- WHAT YOU SHOULD DO
Please set the lines down again exactly, from the top of the entries through the line that contains "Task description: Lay".

** Begin INFORMATION SHOWN **

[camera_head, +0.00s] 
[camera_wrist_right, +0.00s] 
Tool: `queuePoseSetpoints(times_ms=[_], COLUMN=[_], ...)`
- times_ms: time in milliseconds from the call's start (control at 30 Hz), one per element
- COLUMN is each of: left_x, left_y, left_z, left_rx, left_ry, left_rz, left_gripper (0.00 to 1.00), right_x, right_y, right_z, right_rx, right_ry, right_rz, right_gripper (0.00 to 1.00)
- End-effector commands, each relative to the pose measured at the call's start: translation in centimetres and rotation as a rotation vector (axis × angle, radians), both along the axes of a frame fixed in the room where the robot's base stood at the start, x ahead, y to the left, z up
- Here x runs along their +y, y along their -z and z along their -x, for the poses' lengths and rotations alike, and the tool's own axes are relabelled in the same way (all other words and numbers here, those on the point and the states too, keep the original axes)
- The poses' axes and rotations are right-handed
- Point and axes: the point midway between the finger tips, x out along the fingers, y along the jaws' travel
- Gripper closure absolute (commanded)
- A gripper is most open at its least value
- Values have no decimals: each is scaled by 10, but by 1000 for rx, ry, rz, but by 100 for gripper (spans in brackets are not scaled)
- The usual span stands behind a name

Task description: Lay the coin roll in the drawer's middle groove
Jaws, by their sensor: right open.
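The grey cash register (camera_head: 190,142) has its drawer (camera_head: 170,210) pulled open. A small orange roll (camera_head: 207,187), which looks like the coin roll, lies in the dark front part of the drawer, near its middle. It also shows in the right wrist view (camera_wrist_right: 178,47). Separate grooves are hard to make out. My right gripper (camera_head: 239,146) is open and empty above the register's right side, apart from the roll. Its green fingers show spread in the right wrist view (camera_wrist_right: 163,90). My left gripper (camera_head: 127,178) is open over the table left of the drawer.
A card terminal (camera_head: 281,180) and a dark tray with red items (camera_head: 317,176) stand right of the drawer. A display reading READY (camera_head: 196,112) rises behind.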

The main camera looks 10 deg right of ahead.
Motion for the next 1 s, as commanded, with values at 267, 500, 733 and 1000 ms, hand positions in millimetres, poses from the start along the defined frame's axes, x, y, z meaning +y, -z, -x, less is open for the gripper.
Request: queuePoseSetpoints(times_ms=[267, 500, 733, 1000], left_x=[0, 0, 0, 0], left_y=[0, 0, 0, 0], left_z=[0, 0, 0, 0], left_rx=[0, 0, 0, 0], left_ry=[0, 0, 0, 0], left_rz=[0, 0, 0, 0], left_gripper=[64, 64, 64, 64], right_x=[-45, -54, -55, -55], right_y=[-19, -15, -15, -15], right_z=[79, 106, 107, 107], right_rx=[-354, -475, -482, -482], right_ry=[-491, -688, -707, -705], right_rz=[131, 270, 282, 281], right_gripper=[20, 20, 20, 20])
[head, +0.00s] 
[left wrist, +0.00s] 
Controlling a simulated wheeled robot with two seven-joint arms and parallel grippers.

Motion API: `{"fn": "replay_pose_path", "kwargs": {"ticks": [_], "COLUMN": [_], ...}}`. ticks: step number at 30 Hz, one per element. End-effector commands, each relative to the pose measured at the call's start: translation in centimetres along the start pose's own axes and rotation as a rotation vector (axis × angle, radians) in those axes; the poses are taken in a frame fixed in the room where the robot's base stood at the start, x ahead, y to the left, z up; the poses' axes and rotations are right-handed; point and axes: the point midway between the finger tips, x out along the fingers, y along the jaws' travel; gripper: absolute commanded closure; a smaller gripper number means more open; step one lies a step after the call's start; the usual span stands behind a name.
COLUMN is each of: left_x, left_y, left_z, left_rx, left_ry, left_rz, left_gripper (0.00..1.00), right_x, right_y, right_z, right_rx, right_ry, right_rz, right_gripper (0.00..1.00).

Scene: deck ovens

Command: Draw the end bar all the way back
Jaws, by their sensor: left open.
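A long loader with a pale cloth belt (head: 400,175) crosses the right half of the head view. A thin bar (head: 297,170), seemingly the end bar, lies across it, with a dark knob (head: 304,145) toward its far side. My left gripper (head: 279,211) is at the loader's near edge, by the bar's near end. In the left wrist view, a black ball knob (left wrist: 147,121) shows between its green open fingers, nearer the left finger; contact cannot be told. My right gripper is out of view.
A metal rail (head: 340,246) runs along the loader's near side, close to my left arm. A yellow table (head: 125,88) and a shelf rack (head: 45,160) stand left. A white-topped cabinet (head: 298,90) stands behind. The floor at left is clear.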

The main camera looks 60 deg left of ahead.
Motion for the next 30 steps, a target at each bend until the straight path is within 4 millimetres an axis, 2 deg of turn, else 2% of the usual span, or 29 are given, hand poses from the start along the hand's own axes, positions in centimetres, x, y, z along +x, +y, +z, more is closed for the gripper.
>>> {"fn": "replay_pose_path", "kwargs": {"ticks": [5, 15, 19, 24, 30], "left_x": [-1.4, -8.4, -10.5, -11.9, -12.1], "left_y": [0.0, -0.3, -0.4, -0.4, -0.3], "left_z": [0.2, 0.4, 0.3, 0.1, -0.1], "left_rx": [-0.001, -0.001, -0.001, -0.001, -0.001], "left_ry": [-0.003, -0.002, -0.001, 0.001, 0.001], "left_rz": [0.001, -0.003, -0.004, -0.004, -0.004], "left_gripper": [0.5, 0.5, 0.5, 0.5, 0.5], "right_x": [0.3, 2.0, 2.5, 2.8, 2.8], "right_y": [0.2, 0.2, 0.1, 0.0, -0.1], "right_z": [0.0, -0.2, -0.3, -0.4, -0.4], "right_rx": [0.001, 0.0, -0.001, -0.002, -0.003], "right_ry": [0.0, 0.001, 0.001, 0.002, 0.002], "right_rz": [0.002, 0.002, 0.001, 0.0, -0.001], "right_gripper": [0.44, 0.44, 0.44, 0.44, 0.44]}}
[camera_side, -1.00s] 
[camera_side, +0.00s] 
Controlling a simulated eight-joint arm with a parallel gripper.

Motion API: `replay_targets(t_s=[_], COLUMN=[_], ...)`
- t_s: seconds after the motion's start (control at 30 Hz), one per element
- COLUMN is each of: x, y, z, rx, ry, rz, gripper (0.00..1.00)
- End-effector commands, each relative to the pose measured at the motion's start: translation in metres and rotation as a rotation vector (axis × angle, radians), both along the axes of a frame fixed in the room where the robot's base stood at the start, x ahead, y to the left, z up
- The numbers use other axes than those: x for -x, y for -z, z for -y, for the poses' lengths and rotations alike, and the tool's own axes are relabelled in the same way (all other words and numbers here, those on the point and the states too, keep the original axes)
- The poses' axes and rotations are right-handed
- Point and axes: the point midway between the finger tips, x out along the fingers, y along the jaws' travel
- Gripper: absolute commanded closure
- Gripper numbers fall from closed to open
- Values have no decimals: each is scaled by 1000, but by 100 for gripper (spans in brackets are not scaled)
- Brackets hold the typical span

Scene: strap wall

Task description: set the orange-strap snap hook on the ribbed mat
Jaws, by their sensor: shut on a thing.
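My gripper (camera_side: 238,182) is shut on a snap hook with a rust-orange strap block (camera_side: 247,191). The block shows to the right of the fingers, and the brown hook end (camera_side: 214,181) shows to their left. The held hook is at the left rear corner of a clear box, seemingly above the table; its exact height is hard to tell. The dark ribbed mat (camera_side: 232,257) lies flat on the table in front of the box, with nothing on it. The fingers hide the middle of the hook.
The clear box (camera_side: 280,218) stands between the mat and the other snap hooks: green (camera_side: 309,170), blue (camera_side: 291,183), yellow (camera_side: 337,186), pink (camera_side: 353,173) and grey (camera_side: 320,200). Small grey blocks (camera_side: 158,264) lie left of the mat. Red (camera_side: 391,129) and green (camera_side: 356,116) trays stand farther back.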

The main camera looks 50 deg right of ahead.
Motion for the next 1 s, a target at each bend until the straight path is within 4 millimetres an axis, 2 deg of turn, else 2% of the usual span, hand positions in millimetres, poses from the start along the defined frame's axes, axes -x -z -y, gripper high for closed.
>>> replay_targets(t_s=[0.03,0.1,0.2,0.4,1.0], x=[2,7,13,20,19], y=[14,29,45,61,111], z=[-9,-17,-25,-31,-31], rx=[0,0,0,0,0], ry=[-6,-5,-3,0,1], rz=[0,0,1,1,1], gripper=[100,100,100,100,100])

** End INFORMATION SHOWN **

- THE RESULT
[camera_head, +0.00s] 
[camera_wrist_right, +0.00s] 
Tool: `queuePoseSetpoints(times_ms=[_], COLUMN=[_], ...)`
- times_ms: time in milliseconds from the call's start (control at 30 Hz), one per element
- COLUMN is each of: left_x, left_y, left_z, left_rx, left_ry, left_rz, left_gripper (0.00 to 1.00), right_x, right_y, right_z, right_rx, right_ry, right_rz, right_gripper (0.00 to 1.00)
- End-effector commands, each relative to the pose measured at the call's start: translation in centimetres and rotation as a rotation vector (axis × angle, radians), both along the axes of a frame fixed in the room where the robot's base stood at the start, x ahead, y to the left, z up
- Here x runs along their +y, y along their -z and z along their -x, for the poses' lengths and rotations alike, and the tool's own axes are relabelled in the same way (all other words and numbers here, those on the point and the states too, keep the original axes)
- The poses' axes and rotations are right-handed
- Point and axes: the point midway between the finger tips, x out along the fingers, y along the jaws' travel
- Gripper closure absolute (commanded)
- A gripper is most open at its least value
- Values have no decimals: each is scaled by 10, but by 1000 for rx, ry, rz, but by 100 for gripper (spans in brackets are not scaled)
- The usual span stands behind a name

Task description: Lay the coin roll in the drawer's middle groove

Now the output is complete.